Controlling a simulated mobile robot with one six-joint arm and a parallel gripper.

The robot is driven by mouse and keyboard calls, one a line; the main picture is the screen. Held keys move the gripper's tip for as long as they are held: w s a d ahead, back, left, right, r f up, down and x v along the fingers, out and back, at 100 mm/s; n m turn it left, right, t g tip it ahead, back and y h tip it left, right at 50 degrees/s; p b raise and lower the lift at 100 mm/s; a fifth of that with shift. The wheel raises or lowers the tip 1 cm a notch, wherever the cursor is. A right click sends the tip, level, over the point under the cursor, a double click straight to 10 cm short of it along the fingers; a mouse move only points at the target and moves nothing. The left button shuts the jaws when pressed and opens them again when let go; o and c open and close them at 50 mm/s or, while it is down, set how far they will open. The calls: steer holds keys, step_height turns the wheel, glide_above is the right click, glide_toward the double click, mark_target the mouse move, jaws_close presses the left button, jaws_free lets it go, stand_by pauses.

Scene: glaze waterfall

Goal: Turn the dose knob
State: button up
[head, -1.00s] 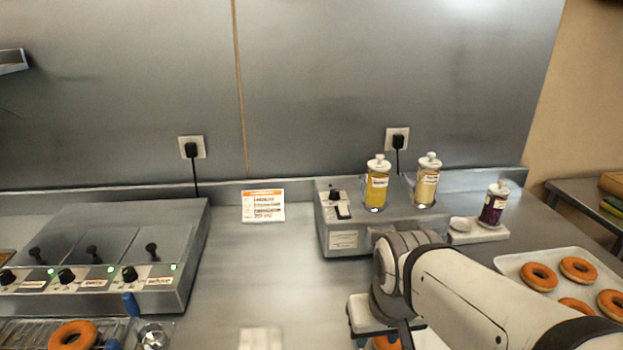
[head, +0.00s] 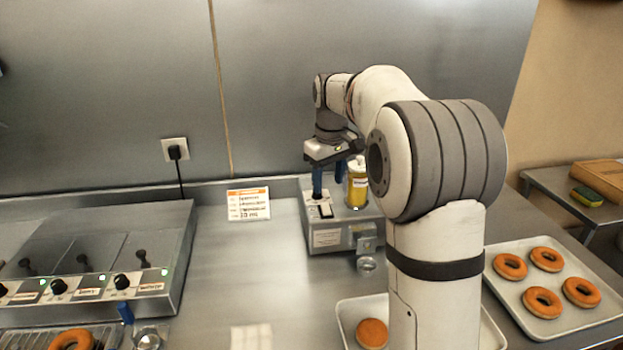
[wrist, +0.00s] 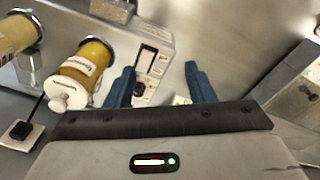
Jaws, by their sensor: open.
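The grey dispenser box (head: 326,239) stands against the back wall. In the wrist view its black dose knob (wrist: 139,89) shows beside the inner side of the left finger, seemingly closer to it than to the right finger. The knob is hidden behind my gripper in the head view. My gripper (head: 328,188) points down over the left end of the box, its blue fingers apart. It also shows open and empty in the wrist view (wrist: 160,66). I cannot tell whether a finger touches the knob.
A yellow jar (head: 357,192) with a white lid stands on the box close right of my gripper; it also shows in the wrist view (wrist: 83,66). A label card (head: 248,204) stands left. A doughnut tray (head: 535,318) is at right. The counter's middle is clear.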

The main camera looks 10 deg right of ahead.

§ §

▶ TASK DIRECTIONS: Make an exact copy of only the lines from the one with "Scene: glaze waterfall" through the one with "[wrist, +0.00s]". Pictures don't belong in it.

▶ REPLY:
Scene: glaze waterfall

Goal: Turn the dose knob
State: button up
[head, -1.00s] 
[head, +0.00s] 
[wrist, +0.00s] 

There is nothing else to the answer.